Hydraulic Cylinder Calculator

Calculate cylinder force, pressure, piston diameter and oil volume

Hydraulic Calculator (JavaScript)

Formulas

1) Force:
\[F = p \cdot A\]

With A = \frac{\pi d^2}{4}. Pressure in Pa, area in m², force in N.

2) Pressure:
\[p = \frac{F}{A}\]

Pressure is force per area.

3) Diameter:
\[d = \sqrt{\frac{4F}{\pi p}}\]

Required piston diameter for a given force and pressure.

4) Cylinder volume:
\[V = A \cdot s\]

With stroke s; result shown here in liters.


Units:
  • 1 bar = 100000 Pa
  • 1 mm = 0.001 m
  • 1 L = 0.001 m³


Detailed description

What is a hydraulic cylinder?

A hydraulic cylinder converts fluid pressure into linear motion. The generated cylinder force depends directly on operating pressure and effective piston area. This calculator page helps estimate key values for design and practical sizing.

Core relationships
  • Higher pressure gives more force at the same area.
  • Larger piston area gives more force at the same pressure.
  • Longer stroke increases required oil volume.
Practical example

Given: p = 160 bar, d = 80 mm.
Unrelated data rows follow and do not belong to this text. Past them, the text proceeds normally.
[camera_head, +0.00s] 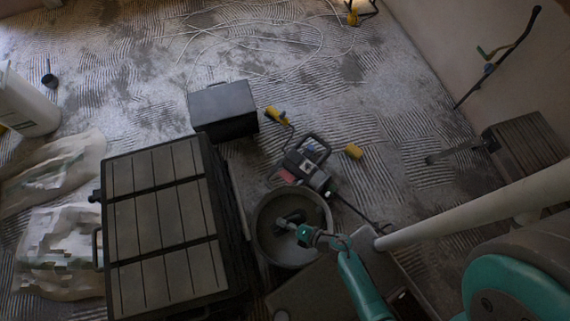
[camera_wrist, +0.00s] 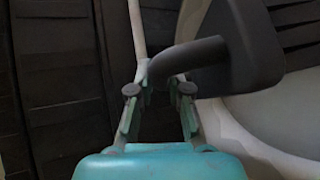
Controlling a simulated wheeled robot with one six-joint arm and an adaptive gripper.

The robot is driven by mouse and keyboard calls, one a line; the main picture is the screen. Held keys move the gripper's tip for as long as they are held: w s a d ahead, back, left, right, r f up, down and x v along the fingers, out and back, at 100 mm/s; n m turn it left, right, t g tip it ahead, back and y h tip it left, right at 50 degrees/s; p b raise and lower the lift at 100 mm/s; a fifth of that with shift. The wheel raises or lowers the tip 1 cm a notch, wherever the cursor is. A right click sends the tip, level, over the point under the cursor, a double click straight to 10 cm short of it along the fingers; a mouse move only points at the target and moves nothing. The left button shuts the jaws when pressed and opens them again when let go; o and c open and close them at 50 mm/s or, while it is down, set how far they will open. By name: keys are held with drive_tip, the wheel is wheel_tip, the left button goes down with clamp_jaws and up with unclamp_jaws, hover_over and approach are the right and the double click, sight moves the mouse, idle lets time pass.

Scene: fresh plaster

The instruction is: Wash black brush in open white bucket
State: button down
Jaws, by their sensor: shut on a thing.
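My gripper (camera_head: 303,233) is shut on the dark handle of the black brush (camera_head: 288,221). In the wrist view my gripper (camera_wrist: 159,92) holds the curved handle between its fingers, and the brush (camera_wrist: 248,45) extends to the right with its block end. The open white bucket (camera_head: 263,242) looks pale grey in the dim light. The brush lies within its round opening in the head view. The bucket (camera_wrist: 270,122) also shows below and right of the brush in the wrist view. I cannot tell how deep the brush is or whether it touches the bucket.
A large black slatted case (camera_head: 160,215) stands close left of the bucket. A smaller black box (camera_head: 222,108) and a power tool (camera_head: 306,160) lie beyond. Another white bucket (camera_head: 28,108) and pale bags (camera_head: 60,240) are at left. White cable (camera_head: 260,45) lies on the floor behind.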

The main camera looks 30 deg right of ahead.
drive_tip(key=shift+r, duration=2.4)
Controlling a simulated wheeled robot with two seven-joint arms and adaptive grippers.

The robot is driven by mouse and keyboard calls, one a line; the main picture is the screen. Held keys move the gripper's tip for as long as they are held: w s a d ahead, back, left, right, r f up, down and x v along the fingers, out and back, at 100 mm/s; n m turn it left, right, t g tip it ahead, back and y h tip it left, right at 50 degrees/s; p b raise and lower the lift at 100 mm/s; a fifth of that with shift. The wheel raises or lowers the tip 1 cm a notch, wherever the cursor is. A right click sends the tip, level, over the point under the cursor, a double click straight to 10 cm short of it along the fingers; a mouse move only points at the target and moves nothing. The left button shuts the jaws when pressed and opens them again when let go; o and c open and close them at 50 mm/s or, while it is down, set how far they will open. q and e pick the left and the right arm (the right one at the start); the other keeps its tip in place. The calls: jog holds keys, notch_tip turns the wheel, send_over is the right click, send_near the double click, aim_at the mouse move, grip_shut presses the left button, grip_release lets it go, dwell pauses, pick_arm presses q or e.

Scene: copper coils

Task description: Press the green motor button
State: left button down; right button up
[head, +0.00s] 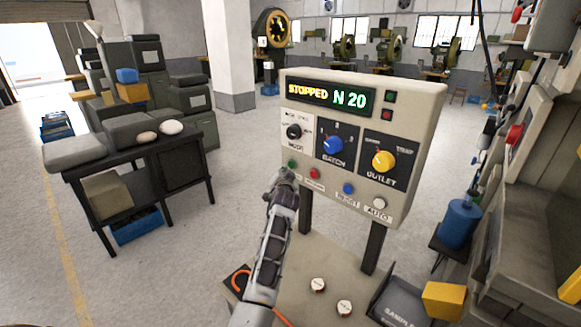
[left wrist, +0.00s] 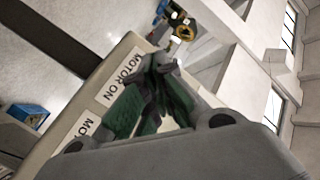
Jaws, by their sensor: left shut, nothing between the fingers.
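The grey control panel (head: 405,205) stands upright on two dark posts. Its green button (head: 291,163) is at the left end of the lower button row, with a red button (head: 314,173) just right of it. My left gripper (head: 283,175) is shut and empty, its tip just below the green button in the head view; whether it touches the panel I cannot tell. In the left wrist view, the fingers (left wrist: 160,64) lie beside the MOTOR ON label (left wrist: 123,74); the green button cannot be made out there. My right gripper is not in view.
The panel also has a blue button (head: 348,188), a white button (head: 379,203), three knobs including a yellow one (head: 383,161), and a display (head: 330,96) reading STOPPED N 20. A table (head: 307,258) is below. A dark bench (head: 130,160) stands left across open floor.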

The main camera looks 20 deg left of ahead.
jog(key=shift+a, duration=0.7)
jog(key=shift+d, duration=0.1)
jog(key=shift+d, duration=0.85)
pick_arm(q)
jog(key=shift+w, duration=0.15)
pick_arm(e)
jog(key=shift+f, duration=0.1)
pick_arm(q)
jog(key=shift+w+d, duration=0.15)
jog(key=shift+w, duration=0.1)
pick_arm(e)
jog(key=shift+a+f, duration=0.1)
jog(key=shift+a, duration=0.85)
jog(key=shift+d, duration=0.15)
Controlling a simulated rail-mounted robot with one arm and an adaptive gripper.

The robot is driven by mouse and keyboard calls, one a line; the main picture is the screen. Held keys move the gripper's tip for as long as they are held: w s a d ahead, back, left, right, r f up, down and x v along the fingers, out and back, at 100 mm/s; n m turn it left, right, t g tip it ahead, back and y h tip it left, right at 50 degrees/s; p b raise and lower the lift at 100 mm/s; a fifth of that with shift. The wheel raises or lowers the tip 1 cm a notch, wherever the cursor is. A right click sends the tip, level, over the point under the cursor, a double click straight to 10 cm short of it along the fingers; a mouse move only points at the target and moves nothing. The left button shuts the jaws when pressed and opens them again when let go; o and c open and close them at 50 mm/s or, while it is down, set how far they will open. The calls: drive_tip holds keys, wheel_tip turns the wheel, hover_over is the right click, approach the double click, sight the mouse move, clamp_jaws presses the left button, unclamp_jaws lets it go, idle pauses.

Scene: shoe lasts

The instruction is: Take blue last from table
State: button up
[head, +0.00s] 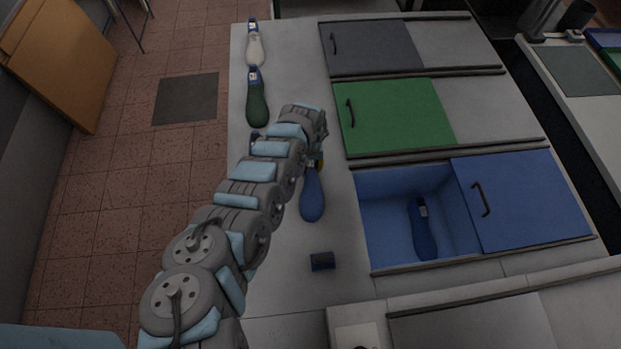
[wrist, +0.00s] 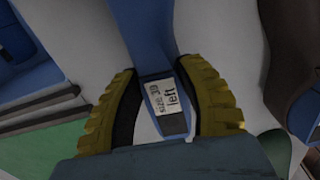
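The blue last (head: 312,195) lies on the light table (head: 290,285), its rounded toe pointing to the picture's bottom. My gripper (head: 316,160) is over its labelled heel end, which my wrist partly hides in the head view. In the wrist view, the blue last (wrist: 165,95) carries a label reading "left" and a size. The two yellow fingers of my gripper (wrist: 162,95) stand on either side of that end. A narrow strip of table shows beside the left finger, so the fingers look open around the last. Contact on the right side is unclear.
A second blue last (head: 422,228) lies in the open blue compartment (head: 380,215). White (head: 254,48) and green (head: 257,102) lasts lie along the table's left edge. Another last (head: 256,137) is mostly hidden by my arm. A small dark block (head: 322,261) sits below the blue last.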

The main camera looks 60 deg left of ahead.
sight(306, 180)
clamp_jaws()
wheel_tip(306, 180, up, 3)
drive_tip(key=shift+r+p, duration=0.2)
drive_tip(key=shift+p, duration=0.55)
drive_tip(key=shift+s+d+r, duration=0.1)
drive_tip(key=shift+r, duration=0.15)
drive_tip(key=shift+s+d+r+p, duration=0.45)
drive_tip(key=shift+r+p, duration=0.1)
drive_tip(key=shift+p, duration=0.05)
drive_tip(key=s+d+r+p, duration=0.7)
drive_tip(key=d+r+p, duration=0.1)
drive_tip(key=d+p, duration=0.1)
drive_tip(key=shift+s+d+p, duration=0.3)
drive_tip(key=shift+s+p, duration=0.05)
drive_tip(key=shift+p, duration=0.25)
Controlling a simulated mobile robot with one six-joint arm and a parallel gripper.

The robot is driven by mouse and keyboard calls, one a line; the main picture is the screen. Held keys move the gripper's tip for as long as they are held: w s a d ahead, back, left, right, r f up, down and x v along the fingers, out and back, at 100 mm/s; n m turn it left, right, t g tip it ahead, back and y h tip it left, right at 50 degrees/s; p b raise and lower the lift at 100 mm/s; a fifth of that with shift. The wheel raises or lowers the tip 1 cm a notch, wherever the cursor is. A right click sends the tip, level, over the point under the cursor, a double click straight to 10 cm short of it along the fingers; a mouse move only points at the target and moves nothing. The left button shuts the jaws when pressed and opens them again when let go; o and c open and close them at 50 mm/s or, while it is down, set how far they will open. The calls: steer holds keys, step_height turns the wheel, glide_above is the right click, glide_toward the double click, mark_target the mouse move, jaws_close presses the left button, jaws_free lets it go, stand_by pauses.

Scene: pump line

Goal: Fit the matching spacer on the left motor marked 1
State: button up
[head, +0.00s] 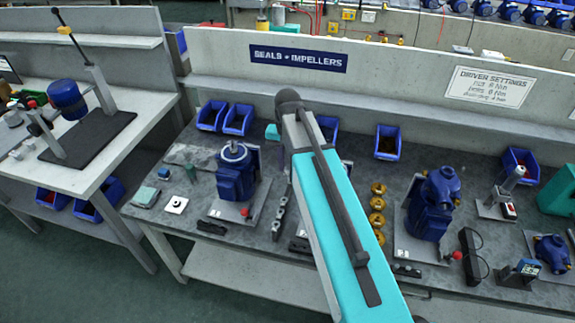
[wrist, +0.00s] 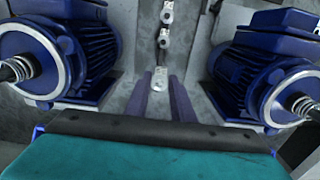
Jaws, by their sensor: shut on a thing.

This yields an area of about 0.00503 m² and a theoretical force of around 80425 N (≈ 80.43 kN). In real systems, include efficiency losses from seals, friction and line pressure drops.

Design notes
  • Add a typical safety margin of 10–30% for practical sizing.
  • For high loads, also check buckling length and rod diameter.
  • For fast cycles, required flow rate is as important as force.
  • In double-acting cylinders, extension and retraction forces differ due to rod area.
FAQ

Why is real force lower than theoretical force?

Because of friction, seal losses and pressure drops in the hydraulic circuit.

Which force unit is common?

kN is common in hydraulics. 1 kN = 1000 N.

Why calculate oil volume?

To estimate pump flow, cycle time and reservoir sizing.